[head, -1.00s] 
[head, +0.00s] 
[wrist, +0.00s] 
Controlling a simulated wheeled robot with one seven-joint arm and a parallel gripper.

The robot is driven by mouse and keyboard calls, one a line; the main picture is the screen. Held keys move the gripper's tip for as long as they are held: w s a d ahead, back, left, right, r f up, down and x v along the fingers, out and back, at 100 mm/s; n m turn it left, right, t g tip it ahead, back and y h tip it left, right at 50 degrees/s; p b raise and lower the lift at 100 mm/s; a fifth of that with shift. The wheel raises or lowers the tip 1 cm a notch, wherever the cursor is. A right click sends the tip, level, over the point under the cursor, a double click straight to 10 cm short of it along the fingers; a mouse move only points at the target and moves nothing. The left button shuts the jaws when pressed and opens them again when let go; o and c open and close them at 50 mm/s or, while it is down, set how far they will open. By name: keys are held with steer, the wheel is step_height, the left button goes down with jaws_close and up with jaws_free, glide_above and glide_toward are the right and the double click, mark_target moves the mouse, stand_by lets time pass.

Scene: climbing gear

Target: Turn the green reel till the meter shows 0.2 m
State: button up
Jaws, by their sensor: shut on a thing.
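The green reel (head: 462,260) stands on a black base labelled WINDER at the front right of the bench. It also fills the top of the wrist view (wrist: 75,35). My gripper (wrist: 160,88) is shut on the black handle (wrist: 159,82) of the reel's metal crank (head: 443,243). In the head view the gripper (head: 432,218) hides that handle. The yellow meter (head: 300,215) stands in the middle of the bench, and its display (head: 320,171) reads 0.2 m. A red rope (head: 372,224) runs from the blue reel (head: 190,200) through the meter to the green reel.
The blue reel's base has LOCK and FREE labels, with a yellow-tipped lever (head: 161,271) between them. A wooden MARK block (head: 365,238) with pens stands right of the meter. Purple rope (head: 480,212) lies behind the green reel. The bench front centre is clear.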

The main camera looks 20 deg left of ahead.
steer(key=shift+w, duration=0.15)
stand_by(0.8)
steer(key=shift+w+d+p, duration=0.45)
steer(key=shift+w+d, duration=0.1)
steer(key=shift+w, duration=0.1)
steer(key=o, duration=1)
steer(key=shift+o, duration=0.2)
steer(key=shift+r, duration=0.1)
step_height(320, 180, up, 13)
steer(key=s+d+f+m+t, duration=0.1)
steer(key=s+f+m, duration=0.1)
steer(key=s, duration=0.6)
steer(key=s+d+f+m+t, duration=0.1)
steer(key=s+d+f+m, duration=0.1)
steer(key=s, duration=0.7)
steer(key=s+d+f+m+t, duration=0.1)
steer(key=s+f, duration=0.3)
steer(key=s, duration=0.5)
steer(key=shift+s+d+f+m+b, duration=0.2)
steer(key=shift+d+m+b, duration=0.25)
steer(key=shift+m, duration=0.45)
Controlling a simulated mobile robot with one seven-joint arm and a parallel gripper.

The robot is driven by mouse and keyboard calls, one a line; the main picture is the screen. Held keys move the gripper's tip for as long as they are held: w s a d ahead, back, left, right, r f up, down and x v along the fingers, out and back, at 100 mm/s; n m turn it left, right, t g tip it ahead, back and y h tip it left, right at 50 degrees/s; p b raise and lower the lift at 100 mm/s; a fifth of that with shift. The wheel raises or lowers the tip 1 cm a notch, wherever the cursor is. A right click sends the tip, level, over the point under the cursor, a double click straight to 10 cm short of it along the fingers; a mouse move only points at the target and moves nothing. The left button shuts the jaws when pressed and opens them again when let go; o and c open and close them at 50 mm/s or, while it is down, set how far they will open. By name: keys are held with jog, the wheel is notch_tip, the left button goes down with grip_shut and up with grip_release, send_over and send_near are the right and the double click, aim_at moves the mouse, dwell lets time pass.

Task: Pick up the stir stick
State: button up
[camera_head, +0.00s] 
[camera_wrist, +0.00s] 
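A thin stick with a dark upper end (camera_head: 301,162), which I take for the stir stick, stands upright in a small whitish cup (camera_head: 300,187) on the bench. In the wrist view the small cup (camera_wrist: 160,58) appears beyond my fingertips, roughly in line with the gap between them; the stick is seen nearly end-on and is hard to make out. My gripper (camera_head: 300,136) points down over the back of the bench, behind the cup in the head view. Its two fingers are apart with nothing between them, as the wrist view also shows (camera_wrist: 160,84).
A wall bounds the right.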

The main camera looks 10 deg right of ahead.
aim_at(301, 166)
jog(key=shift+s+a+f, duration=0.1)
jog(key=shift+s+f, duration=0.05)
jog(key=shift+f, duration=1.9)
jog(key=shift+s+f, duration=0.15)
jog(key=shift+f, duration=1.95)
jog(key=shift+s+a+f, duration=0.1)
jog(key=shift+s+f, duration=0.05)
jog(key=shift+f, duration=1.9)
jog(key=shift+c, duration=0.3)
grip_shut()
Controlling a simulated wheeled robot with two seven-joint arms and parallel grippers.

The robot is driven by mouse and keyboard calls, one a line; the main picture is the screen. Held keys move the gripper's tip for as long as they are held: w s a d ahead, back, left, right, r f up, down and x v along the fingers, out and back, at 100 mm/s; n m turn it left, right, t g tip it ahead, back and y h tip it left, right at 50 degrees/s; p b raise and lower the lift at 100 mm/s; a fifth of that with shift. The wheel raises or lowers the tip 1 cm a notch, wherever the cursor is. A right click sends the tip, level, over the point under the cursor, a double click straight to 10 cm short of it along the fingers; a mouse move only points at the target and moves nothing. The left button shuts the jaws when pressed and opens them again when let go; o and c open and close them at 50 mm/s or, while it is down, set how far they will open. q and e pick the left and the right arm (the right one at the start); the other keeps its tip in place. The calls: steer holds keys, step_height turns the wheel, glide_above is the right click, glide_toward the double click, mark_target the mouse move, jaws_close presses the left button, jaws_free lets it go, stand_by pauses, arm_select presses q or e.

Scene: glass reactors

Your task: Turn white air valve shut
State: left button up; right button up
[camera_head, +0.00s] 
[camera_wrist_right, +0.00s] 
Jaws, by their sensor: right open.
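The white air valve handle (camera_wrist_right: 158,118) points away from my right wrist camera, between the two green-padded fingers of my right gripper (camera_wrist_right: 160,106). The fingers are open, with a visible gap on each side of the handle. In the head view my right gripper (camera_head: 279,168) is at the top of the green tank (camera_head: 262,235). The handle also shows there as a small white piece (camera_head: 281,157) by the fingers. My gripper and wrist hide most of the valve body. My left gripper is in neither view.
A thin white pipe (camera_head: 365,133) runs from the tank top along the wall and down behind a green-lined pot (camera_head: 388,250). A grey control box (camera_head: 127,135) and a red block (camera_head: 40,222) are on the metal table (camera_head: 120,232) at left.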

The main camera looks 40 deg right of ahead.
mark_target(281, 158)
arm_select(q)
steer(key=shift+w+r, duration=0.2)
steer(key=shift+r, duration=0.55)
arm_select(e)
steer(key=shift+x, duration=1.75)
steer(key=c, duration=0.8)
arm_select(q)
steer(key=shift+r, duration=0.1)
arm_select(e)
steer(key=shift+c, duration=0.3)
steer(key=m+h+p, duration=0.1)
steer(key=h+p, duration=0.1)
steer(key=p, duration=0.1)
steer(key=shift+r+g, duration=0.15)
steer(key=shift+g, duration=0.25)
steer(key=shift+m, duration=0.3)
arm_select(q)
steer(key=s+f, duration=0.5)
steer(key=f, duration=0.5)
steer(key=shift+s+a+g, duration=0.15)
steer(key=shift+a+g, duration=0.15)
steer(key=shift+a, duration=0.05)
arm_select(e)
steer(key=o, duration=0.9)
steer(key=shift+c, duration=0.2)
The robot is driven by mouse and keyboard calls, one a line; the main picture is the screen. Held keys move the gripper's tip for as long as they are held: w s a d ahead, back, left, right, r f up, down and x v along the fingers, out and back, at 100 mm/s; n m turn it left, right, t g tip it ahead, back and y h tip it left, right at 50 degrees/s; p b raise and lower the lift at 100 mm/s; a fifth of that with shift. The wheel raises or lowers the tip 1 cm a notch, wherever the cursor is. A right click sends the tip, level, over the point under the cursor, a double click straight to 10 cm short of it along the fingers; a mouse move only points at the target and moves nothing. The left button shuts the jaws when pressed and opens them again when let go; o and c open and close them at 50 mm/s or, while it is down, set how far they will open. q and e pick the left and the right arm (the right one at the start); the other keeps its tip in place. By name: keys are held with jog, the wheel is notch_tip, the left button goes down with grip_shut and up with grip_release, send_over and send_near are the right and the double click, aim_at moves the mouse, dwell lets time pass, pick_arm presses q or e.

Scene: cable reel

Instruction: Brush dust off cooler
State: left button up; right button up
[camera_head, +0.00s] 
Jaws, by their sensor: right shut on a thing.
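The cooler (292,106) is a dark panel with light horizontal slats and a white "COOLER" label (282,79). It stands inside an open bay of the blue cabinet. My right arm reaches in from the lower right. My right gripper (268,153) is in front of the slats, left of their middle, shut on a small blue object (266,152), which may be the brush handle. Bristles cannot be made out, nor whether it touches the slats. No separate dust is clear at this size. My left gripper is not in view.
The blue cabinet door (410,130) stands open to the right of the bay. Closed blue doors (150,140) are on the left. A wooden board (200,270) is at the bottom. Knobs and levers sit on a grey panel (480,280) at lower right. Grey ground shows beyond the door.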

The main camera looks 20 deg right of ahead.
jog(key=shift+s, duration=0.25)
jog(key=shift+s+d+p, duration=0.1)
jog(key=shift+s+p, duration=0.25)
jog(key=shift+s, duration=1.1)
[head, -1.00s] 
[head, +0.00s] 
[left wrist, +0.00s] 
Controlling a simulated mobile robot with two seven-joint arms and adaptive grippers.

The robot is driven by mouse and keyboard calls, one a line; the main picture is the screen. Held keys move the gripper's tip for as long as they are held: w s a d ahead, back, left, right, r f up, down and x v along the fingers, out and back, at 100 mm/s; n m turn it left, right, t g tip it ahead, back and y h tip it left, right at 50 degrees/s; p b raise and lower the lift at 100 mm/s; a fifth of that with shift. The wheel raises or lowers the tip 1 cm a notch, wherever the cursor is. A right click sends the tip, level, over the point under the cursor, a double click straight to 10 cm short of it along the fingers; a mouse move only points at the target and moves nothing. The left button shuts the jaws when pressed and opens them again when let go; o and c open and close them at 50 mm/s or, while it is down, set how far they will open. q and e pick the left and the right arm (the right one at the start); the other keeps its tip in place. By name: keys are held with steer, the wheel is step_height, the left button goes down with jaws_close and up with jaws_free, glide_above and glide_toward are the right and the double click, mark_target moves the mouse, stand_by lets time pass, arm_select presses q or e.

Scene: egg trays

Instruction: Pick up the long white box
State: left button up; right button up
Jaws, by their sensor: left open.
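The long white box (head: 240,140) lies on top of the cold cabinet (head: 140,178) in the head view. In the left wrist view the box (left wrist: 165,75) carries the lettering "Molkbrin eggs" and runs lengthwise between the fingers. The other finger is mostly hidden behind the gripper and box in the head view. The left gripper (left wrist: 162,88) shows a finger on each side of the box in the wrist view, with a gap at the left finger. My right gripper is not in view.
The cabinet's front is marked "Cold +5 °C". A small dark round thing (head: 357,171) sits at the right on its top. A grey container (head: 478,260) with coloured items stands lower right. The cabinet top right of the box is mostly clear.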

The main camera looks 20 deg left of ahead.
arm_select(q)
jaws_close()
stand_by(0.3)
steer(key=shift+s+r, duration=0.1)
========
* _THE EXERCISE_
Find the string "parallel" in the entries above and return each line that holds it.

* _TASK RESPONSE_
Controlling a simulated wheeled robot with one seven-joint arm and a parallel gripper.
Controlling a simulated mobile robot with one seven-joint arm and a parallel gripper.
Controlling a simulated wheeled robot with two seven-joint arms and parallel grippers.

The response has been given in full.